The beginning of the readings within Borges’ The Labyrinth drew upon the ideas of many other texts, and I think the way Borges progressed from text to text reflects his philosophy surrounding the uncertainty of their meanings. Besides his second-guessing of the texts he had just wrote about, and constant revisions of his thoughts on them, also I enjoyed his focus on how giving meaning to a word or text falsifies that meaning of the word or text. I think language plays a large part in the falsification of meanings, since there is no perfect one definition of an item that can be written out in language. Very fittingly, I am finding it difficult to properly articulate what I mean. To give an example, lets say a person tries to give a name and description to an emotion. Based on the language they write in, and their own subjective experience of that emotion, the meaning is more or less only true to them, and is therefore not a universal meaning that accurately reflects what the given person tried to describe.

I also liked Borges’ input on the progression (or lack of progression) of time. When he discusses time explicitly, he often mentions the writings of others, like the excerpt “that the present is indefinite, that the future has no reality other than as a present hope, that the past has no reality other than as a present memory” (23). However, in his short stories, time is more of a motif and theme carried across, with its purpose changing slightly between each. He uses time as a way to distort reality in some stories, while in others as a way to lengthen or shorten the duration of a person’s existence, or their perception of existence. This theme of time is what has made Borges the most interesting reading for me as well, as his perspectives on it are for the most part new to me, and were interesting to think about.

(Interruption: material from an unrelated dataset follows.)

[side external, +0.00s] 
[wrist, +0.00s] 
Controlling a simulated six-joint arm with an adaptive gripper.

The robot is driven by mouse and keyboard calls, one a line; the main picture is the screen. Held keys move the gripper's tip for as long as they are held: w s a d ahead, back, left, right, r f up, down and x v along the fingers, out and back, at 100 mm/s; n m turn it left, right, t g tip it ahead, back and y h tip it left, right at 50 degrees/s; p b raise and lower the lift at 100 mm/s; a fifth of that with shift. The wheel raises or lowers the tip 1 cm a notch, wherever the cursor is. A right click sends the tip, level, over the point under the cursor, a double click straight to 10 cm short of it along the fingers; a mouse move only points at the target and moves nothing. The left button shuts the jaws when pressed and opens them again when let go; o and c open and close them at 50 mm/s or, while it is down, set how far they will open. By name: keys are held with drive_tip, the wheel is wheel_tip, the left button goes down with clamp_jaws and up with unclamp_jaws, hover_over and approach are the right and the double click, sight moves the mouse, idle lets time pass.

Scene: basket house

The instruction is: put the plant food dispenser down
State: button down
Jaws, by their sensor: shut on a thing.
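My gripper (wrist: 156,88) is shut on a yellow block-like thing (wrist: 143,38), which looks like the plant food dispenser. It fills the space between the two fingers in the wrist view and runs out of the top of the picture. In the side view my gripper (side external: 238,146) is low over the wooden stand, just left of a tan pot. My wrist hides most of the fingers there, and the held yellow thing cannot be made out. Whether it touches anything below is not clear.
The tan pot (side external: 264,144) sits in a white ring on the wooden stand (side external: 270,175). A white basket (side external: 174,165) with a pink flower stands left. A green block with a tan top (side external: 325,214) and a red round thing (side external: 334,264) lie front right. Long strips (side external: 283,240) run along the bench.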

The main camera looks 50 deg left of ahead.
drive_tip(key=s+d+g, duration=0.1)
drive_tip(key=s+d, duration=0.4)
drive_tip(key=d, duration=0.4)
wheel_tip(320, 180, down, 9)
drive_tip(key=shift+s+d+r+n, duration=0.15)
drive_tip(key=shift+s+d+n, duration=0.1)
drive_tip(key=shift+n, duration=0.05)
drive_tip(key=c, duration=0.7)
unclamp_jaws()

Besides time, I also took notes on the commentary Borges made on the connection (and disconnections) between the mind and the body, or possibly better put, consciousness and the brain. Both Borges and I, and The Secret Miracle, use the separation between the physical and mental worlds to their advantage. While the short story The Secret Miracle focused more on time and magical realism, Borges and I was certainly more a contemplation of reality, and I think the latter story held a more grave energy, even though both had equally deep thoughts.

I personally had to take some time reading some of these short stories, as I found the inconsistencies Borges purposefully creates sometimes difficult to comprehend. So, what was the most confusing short story you read and why?

One comment

  1. I think you have managed to penetrate one of Borges’s literary mechanisms: the imaginative use of philosophical arguments, as starting points for other types of fiction, where precisely the connection between language and reality. You wrote that this reading made you think and that you took notes. That is already a “borgesian” way of reading.